Pursuant to Rule 77(d), M.R.Civ.P., notice of entry of judgment must be served by the prevailing party upon all parties who have made an appearance in the cause. Hankinson v. Picotte (Mont. 1988), [235 Mont. 143,] 766 P.2d 242, 45 St.Rep. 2259. It is the filing of the notice of entry of judgment that begins the running of the time limits for filing a notice of appeal. Hankinson, supra; Morrison v. Higbee (1983), 204 Mont. 501, 668 P.2d 1029. If no notice of entry of judgment has been served on the losing party, the right to appeal has not expired. Haywood v. Sedillo (1975), 167 Mont. 101, 535 P.2d 1014. Unless post-trial motions are made by a party under Rule 52 or 59, M.R.Civ.P. the appealing party is not required to adhere to the 30 day period for filing a notice of appeal until proper service of notice of entry of judgment is made. Hankinson, supra. Pierce Packing Co. v. District Court (1978), 177 Mont. 50, 579 P.2d 760.
The record before us indicates that no notice of entry of judgment was served by the prevailing party as required under Rule 77. Since it is necessary for this step to be taken before the time limit for the appeal begins to run, the appeal was timely.

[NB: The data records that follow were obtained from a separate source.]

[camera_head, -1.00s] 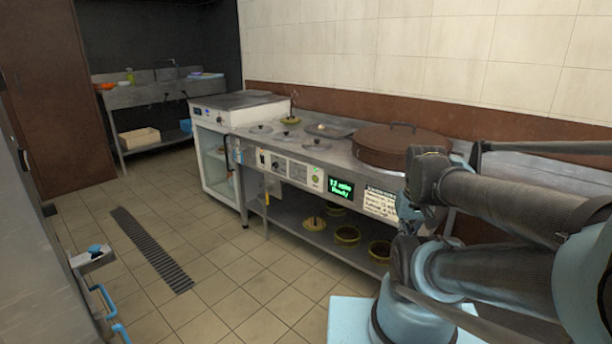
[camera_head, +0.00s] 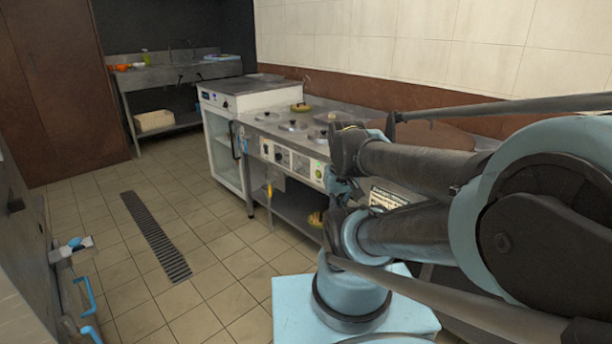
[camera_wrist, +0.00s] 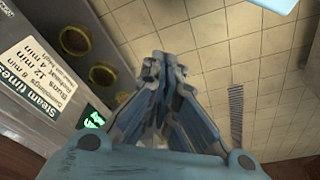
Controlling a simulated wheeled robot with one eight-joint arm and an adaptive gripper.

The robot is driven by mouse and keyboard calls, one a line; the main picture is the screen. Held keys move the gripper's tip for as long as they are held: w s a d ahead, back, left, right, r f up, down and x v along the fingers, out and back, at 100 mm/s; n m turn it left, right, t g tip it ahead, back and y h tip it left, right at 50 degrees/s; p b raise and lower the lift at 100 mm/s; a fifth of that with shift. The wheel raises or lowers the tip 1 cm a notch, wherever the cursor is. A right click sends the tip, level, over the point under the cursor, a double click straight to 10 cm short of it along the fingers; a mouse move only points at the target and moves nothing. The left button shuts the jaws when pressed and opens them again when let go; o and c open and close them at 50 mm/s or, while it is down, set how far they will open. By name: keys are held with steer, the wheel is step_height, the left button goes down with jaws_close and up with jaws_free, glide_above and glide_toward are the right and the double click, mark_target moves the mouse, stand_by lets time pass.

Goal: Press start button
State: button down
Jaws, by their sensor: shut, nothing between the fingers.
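The steamer counter's front panel (camera_head: 290,158) carries knobs and a small round green button (camera_head: 318,173), seen just left of my arm in the head view. I cannot read its label, so I cannot tell whether it is the start button. A display with green text (camera_wrist: 95,118) shows at the lower left of the wrist view; my arm hides it in the head view. My gripper (camera_wrist: 160,66) is shut and empty, with floor beyond its tips. It is beside the counter front, apart from the panel; in the head view my arm largely covers it.
A steam-times sign (camera_wrist: 38,65) is on the counter front. Yellow-rimmed round pots (camera_wrist: 75,40) stand on the low shelf. Lids (camera_head: 293,125) lie on the countertop. A white cabinet (camera_head: 222,150) stands left of it. The tiled floor in front is clear around a drain grate (camera_head: 155,235).

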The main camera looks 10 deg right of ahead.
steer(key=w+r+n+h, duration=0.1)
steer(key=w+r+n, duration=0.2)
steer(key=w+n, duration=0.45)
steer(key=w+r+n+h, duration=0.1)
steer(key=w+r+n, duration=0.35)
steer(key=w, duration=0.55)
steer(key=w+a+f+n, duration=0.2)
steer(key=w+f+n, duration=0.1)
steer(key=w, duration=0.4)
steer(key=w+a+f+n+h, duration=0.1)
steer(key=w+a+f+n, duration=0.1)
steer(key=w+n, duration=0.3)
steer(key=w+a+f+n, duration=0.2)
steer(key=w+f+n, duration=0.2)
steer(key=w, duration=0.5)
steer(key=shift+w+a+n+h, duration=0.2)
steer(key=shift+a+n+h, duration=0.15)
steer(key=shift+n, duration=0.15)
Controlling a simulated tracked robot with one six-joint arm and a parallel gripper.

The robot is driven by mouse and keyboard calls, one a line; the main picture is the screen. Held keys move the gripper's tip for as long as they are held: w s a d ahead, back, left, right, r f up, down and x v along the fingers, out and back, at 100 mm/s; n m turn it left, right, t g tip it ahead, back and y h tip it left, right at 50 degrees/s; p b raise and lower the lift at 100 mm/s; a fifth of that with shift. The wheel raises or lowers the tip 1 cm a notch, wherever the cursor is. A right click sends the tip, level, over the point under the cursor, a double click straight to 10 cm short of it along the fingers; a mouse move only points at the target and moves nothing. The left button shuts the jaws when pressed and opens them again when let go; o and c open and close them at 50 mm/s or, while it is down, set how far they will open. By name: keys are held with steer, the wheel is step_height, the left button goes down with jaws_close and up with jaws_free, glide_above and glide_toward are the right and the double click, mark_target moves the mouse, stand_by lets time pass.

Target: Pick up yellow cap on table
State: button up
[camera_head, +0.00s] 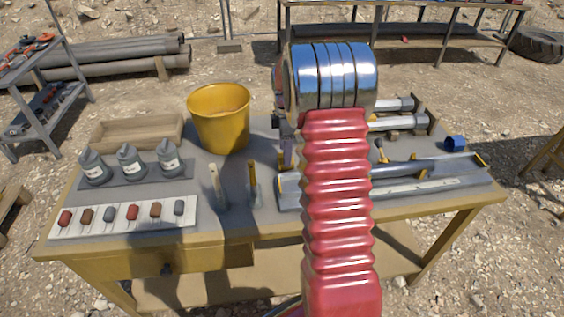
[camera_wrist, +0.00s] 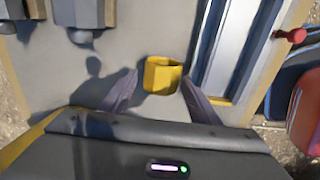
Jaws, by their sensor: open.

The time limitations had not yet begun to run.
Moot Issue
The next issue raised is whether, as the District Court found, there was a change in circumstances so substantial and continuing as to make the original custody and property settlement agreement spousal maintenance provisions unconscionable.
Because we hold that the decree in this case cannot be modified as above stated, this issue is moot.
*412 Attorney Fees
The property settlement agreement incorporated in the decree provides for attorney fees to the prevailing party when any party breaches the terms of the property settlement agreement. Wife is entitled to attorney fees here and in the District Court.
The order of the District Court is reversed and the original decree is reinstated. Attorney fees on remand to the wife as the prevailing party.
MR. CHIEF JUSTICE TURNAGE and MR. JUSTICES HARRISON, HUNT and WEBER concur.